◆ What you have to do
The answer is one number: how many lines hold the string "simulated".

[Robot state and action records]
------------------------------------------------------------------------
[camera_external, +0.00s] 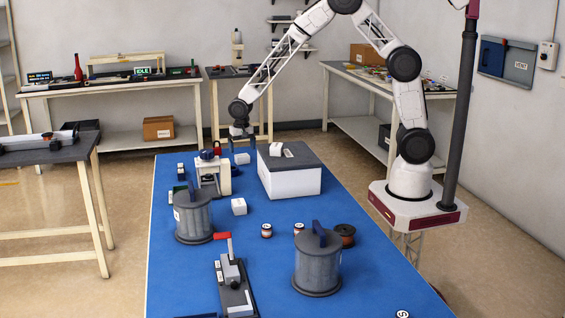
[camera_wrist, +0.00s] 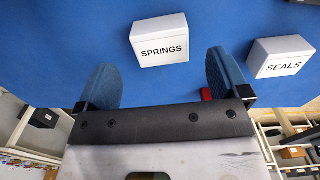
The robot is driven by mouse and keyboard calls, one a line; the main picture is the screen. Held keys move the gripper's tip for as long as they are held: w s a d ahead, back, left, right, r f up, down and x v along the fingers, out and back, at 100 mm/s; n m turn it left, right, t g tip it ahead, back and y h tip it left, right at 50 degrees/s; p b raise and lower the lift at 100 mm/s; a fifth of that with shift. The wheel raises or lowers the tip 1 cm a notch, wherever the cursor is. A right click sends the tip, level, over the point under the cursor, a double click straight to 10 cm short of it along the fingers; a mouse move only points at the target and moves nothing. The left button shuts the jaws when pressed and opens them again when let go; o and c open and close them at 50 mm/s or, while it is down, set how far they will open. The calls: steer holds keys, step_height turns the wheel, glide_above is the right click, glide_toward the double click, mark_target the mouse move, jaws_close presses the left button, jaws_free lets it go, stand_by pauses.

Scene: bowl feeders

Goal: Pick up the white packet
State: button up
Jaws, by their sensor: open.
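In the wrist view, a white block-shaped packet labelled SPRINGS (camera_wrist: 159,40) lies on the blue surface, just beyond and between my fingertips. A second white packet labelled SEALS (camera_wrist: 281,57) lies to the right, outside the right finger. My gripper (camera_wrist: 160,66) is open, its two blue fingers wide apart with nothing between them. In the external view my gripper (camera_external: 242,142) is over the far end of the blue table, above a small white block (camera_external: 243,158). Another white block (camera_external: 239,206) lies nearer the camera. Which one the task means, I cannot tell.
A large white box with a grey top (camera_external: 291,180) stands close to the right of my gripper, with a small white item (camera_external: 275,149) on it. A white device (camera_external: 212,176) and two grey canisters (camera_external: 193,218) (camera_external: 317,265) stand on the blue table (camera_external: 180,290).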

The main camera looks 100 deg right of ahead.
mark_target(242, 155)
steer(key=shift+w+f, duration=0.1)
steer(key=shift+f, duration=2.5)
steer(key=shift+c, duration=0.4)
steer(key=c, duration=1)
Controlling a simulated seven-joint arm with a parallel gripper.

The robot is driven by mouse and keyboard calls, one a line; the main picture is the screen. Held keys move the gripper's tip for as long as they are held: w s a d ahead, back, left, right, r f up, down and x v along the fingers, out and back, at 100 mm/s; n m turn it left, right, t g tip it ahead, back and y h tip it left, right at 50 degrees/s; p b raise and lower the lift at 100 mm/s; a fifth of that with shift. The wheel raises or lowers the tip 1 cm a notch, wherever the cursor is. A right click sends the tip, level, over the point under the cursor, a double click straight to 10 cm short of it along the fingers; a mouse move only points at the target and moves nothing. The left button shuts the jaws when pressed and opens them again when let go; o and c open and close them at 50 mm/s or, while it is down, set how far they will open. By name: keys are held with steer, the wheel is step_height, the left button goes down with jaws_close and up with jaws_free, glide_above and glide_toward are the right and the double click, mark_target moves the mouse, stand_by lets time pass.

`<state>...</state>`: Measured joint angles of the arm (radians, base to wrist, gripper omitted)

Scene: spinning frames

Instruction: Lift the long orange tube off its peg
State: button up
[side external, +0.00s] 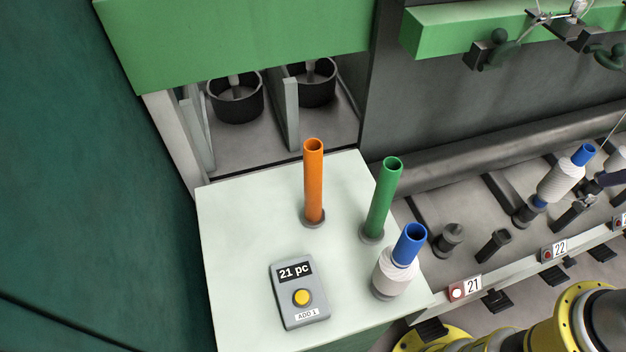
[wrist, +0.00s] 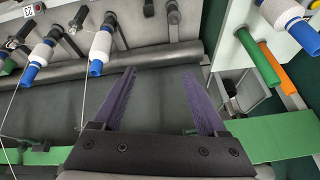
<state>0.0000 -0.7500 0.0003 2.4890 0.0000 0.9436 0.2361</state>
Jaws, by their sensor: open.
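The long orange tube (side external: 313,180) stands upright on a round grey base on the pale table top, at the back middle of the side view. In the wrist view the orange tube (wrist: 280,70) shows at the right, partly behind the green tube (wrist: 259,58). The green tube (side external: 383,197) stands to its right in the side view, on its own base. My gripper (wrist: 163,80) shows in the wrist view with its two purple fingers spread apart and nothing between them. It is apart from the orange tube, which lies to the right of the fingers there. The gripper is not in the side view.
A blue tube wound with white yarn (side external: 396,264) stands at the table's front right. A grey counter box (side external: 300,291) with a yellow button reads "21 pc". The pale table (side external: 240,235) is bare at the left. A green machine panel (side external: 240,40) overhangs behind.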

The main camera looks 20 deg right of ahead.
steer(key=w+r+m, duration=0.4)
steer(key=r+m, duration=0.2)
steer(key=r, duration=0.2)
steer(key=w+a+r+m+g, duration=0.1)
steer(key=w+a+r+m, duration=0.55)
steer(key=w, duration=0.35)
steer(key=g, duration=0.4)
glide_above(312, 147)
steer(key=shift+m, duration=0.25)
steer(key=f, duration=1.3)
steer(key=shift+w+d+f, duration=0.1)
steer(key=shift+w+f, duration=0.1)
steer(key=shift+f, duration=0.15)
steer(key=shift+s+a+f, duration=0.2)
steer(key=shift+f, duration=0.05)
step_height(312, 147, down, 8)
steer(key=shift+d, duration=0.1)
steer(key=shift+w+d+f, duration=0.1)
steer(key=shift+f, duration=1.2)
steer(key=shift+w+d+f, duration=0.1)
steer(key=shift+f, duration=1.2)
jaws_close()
------------------------------------------------------------------------
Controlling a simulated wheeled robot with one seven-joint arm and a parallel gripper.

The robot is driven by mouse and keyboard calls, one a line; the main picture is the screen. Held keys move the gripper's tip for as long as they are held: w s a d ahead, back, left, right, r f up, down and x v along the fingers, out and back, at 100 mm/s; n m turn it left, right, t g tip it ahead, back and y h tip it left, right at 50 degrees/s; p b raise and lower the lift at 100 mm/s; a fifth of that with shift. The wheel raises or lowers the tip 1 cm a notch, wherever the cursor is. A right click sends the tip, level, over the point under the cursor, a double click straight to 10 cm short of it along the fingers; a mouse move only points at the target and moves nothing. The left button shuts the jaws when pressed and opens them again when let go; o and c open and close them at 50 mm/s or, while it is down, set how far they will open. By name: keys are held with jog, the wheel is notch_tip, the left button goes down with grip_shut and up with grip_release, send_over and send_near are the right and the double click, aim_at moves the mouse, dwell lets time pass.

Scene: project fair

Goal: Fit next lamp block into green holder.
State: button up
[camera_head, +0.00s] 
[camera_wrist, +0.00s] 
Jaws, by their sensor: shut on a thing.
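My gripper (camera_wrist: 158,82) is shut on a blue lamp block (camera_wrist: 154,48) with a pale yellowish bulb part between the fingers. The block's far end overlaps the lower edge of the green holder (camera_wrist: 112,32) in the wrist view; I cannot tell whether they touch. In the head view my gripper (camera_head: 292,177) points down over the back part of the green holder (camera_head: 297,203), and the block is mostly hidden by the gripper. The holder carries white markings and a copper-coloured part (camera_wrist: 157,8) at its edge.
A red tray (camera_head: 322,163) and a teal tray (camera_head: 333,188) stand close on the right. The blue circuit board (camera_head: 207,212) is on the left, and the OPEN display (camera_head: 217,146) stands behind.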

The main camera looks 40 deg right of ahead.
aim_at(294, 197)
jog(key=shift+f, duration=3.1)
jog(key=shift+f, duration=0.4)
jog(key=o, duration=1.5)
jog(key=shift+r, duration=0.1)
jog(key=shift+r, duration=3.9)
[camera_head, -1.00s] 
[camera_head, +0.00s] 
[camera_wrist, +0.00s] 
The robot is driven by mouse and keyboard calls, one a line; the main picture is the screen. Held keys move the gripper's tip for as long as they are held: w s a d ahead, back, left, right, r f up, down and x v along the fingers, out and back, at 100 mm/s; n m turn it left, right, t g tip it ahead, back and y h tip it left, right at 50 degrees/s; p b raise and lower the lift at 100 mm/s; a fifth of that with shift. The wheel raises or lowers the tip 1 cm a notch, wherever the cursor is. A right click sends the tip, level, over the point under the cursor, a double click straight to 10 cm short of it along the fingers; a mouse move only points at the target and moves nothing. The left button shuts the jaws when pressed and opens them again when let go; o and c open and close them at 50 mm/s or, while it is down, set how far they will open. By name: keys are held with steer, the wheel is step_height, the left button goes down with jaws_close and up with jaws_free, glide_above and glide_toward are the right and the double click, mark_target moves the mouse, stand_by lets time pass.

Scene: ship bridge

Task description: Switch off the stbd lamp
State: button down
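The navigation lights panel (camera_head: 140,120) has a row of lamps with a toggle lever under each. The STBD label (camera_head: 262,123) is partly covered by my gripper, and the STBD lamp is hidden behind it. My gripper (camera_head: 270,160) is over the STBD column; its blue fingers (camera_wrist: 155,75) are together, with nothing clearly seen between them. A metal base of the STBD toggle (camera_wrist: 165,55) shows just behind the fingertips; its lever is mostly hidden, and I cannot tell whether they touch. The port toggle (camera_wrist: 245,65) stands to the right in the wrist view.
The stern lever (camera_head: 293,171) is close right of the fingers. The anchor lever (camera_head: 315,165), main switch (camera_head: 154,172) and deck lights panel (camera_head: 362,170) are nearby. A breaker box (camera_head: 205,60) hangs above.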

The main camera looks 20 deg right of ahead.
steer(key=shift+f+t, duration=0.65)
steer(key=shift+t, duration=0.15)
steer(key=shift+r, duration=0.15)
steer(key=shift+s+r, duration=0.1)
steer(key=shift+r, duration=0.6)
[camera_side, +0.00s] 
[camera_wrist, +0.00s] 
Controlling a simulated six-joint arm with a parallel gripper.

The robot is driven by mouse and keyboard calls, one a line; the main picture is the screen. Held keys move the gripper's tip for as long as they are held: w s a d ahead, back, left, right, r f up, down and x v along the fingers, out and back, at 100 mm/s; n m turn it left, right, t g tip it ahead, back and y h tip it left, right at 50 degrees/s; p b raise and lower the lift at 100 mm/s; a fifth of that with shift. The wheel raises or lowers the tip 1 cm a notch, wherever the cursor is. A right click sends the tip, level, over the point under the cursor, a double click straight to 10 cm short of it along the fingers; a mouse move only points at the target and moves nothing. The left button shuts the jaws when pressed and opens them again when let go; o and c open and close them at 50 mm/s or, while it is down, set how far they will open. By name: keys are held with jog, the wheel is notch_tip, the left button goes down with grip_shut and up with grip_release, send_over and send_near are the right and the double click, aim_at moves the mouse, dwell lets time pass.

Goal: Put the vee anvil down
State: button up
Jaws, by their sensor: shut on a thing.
------------------------------------------------------------------------
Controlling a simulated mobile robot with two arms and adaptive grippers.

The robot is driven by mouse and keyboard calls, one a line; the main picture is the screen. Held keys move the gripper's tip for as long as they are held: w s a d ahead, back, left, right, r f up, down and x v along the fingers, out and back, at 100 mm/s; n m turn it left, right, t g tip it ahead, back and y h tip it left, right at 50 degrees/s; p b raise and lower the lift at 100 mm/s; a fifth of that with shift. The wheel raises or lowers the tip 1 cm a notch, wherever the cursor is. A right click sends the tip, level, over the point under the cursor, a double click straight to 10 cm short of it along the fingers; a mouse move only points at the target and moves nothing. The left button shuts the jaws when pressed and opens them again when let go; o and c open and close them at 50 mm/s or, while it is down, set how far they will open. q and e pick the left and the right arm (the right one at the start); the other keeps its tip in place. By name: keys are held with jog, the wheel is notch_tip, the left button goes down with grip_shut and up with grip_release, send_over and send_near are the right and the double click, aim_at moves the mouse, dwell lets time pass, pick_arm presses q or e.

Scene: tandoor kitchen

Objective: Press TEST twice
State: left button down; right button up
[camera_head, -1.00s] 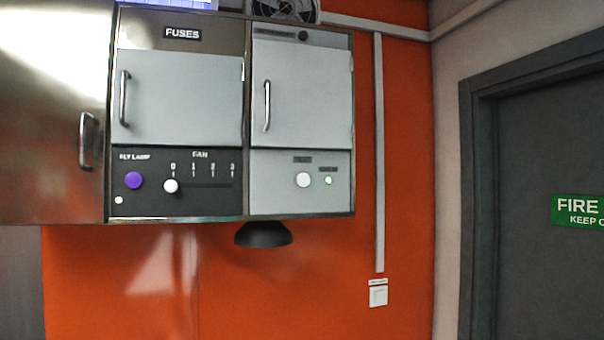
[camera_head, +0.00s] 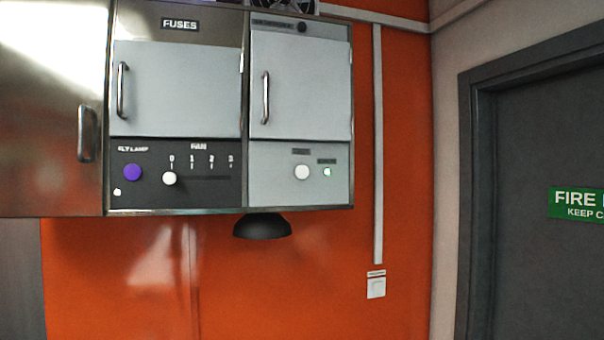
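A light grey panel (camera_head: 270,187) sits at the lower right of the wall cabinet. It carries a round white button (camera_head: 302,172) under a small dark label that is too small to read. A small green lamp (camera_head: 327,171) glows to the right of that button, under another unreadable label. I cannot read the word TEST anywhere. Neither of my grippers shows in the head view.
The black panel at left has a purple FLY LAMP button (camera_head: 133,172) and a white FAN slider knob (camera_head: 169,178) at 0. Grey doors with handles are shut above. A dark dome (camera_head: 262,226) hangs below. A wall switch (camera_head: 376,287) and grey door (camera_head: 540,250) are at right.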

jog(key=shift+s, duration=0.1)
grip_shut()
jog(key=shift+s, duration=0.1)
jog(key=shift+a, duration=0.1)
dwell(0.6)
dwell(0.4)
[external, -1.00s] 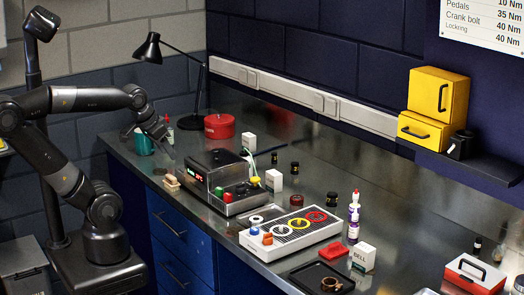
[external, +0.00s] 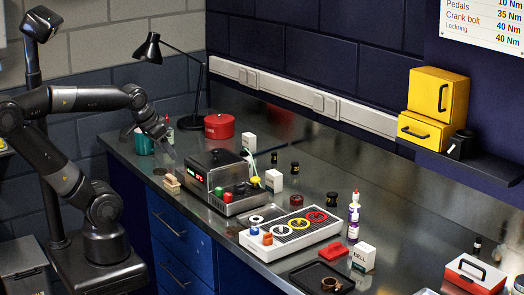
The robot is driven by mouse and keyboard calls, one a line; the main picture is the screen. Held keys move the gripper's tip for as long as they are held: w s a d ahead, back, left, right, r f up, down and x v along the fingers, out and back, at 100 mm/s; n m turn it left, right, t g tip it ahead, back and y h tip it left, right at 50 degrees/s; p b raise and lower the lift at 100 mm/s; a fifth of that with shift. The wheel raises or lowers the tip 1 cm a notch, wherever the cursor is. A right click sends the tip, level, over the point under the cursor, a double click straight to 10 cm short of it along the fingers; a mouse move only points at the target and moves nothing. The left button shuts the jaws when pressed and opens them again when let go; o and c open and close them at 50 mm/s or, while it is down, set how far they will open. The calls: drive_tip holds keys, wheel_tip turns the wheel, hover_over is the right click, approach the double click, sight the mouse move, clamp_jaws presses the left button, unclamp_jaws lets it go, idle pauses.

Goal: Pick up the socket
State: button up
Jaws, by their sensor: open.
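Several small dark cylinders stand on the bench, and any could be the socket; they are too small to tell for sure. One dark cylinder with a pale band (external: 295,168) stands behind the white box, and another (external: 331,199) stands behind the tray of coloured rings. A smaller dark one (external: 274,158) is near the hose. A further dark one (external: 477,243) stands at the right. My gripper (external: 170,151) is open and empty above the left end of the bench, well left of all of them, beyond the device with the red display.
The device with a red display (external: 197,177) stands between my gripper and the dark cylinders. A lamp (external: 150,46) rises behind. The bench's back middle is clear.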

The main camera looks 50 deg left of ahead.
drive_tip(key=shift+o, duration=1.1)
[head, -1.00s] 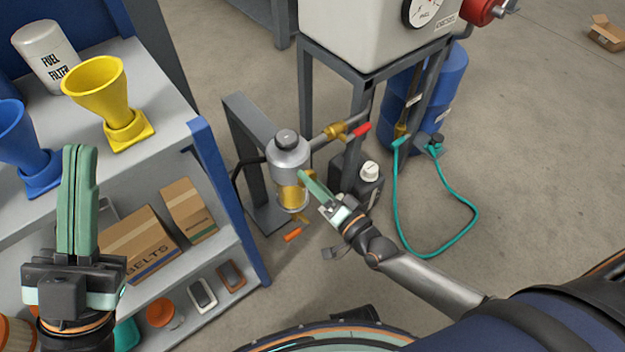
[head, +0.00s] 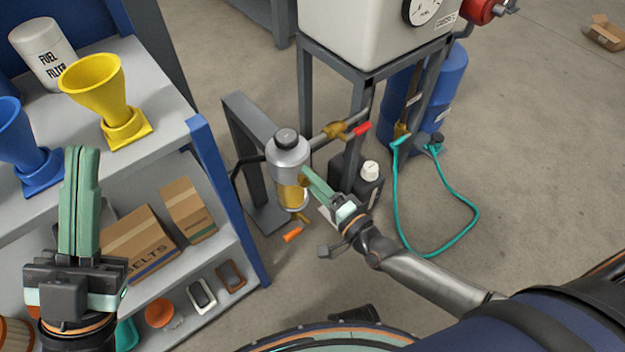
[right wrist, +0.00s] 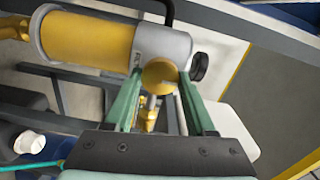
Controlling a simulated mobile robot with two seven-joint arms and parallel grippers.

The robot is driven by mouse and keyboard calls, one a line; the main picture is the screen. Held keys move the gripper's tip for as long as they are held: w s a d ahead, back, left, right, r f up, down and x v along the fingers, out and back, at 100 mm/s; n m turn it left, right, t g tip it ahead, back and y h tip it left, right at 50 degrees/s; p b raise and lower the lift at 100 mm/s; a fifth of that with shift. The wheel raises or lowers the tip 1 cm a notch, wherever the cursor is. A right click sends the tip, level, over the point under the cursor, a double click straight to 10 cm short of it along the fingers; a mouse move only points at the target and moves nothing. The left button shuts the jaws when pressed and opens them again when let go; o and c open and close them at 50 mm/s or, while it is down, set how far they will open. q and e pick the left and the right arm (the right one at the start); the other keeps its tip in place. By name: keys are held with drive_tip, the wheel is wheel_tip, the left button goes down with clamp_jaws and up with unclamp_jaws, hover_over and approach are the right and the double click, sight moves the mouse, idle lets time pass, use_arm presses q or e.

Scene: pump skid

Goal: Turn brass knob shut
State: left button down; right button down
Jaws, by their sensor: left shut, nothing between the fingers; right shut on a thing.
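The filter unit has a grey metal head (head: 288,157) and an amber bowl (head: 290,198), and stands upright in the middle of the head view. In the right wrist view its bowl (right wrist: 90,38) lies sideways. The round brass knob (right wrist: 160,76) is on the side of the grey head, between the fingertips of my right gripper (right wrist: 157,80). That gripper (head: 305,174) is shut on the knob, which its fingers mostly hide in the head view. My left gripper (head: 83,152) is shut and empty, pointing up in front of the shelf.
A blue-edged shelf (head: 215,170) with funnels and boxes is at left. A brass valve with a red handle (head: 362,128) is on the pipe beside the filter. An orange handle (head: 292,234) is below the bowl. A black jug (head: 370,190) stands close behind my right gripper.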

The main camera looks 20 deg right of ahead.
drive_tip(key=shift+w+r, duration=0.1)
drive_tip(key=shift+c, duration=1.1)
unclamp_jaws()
------------------------------------------------------------------------
◆ Task answer
5